Are tires included in a warranty when you buy a new car or a certified used car? No, the bumper-to-bumper warranty that you may get when buying a car from a dealership does not typically cover tires. This is because tires are guaranteed to wear down over time and need replacement. Bumper-to-bumper warranties will cover miscellaneous components of the vehicle that are less likely to wear down and fail. 

What Types of Tire Warranties Are There?

We talked about how most tire manufacturers offer limited warranties before, but there’s actually a bit more about the different types of warranties that are offered. These warranties differ in what they cover as well as who they are offered by.

      • Tread Life/Mileage Warranty This warranty is what we covered above. It will cover a certain period of time or number of miles before the tire tread wears down. Also, this only covers driving under normal road conditions.
      • Road Hazard Warranty Covers a certain percentage of the cost to replace a tire if the damage is caused through non-negligent driving. This may cover punctures from a nail or road debris, but won’t always cover enough of the tire’s cost to be worth it
      • Manufacturer Defect Warranty Most warranties have a clause stating that if there’s proof that your tire has some sort of manufacturing defect, they’ll replace the tire outright. 
      • Roadside Assistance Tire Warranty Some tire manufacturers will package a roadside assistance service with their warranty. This may just cover flat tires or tire damage. But it can also cover any service that you need when stranded on the road.  

    Warranties can be handy for saving money on buying new tires, but what about voiding a warranty?

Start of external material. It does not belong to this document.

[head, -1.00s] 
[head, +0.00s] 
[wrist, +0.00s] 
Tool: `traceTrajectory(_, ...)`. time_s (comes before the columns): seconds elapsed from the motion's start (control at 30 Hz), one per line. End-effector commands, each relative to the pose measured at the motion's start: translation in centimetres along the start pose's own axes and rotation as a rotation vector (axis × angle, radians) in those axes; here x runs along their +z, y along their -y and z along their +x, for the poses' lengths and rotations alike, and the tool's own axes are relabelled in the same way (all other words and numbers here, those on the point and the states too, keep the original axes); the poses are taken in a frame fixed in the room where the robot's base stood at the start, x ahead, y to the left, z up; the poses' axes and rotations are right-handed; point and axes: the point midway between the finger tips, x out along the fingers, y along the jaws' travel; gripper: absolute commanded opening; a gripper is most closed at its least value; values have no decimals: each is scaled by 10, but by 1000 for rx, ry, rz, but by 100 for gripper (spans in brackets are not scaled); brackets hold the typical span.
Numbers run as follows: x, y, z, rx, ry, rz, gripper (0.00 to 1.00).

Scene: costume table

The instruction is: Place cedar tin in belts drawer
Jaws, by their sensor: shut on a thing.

    What Voids a Tire Warranty?

    Many warranties have clauses that involve certain actions that could result in your warranty being unable to be claimed. Some warranties require proof that your tires were regularly rotated. Other warranties may be voided if the tire is under- or over-inflated. Finally, tires may have their warranties voided if you take them off-road or in conditions that are not normal use (driving on the road). Watch out for voiding conditions in your tire warranty to avoid unexpected costs.